The eight candidates in the Democratic primary for attorney general offer an impressive array of experience.
The unexpected announcement last September from Democrat Lisa Madigan that she would not seek a fifth term has made the race one of the most interesting to watch in Illinois politics. It quickly attracted a large field for the Democratic primary: state Rep. Scott Drury; Sharon Fairley, the former chief administrator of the Civilian Office of Police Accountability in Chicago; attorney Aaron Goldstein; former federal prosecutor Renato Mariotti; former Gov. Pat Quinn; state Sen. Kwame Raoul; Highland Park Mayor Nancy Rotering; and Chicago Park District leader Jesse Ruiz.
They more or less share similar viewpoints on most of the substantive issues. They would want to continue Madigan’s legacy of championing consumer protection. There is a sense more needs to be done to root out corruption in Illinois, and that it shouldn’t fall to federal prosecutors to do so. Government at all levels should be more transparent. The office needs to fight for environmental protections.
When looking at this crop of candidates for one of the most important offices in state government, we want to see a political outsider win this primary. Someone not indebted to the party and who has proven he or she has the courage to stand up to the powerful political players and special interest groups when necessary. Someone who will be an advocate for transparency and stand up for the best interests of taxpayers — and preferably someone who already has a track record of successfully doing so.

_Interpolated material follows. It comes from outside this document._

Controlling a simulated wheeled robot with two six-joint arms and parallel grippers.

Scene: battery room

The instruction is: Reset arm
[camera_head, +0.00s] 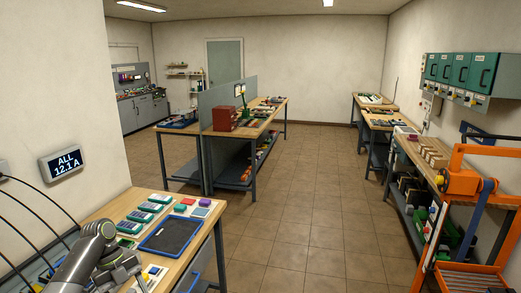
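My left arm (75,265) comes in from the lower left, grey with pale green rings, over the left end of the near wooden bench (215,217). My left gripper (126,271) seems to be the dark, small part at the arm's end, low over the bench. Its fingers are too small and too covered to show whether they are open or shut. My right arm and right gripper are not in view.
A dark blue-rimmed tray (173,236) and several green devices (149,207) lie on the near bench. A wall display (63,162) reads "ALL 12.1 A", beside black cables. An orange hoist (462,184) stands right. The tiled floor (310,215) is clear in the middle.

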Someone like Sharon Fairley.
As a former federal prosecutor, she handled cases involving narcotics and firearms trafficking, violent crimes, financial crimes, complex fraud, counter-terrorism and counter-espionage cases. She served as an assistant attorney general, giving her experience in the office she now wants to lead. She rooted out government corruption and waste while with the Office of the Inspector General for the city of Chicago. And she created the Civilian Office of Police Accountability, where as chief administrator she instituted badly needed reforms and accountability for the Chicago Police Department.
The attorney general has a unique bully pulpit to advocate for changes. We believe Fairley when she says she would use it to strengthen the state Ethics Commission and Legislative Inspector General’s Office. And she doesn’t seem to be content to rely solely on the General Assembly for changes: She would establish a complaint line where residents could report allegations of misconduct by public officials. Knowing that resources are scarce, she wants to create a statewide public integrity task force where local, state and federal law enforcement agencies can coordinate and share strategies on how to best investigate public corruption.
She thinks big, but she also thinks smart and offers nuanced solutions to an array of issues likely to come before the attorney general’s office. Most importantly, no one in the Democratic Party owns her. She has a record of holding the powerful accountable in Chicago, and we are optimistic about her ability to do the same for the entire state.
As we said, this is a qualified group of people. We could comfortably endorse several of them. But we couldn’t ask for more in a candidate than what Fairley brings to the table. She has legal and administrative experience, and has the fortitude and willingness to fight for what is right.
Fairley is a proven independent agent of change, and that is why she gets our endorsement.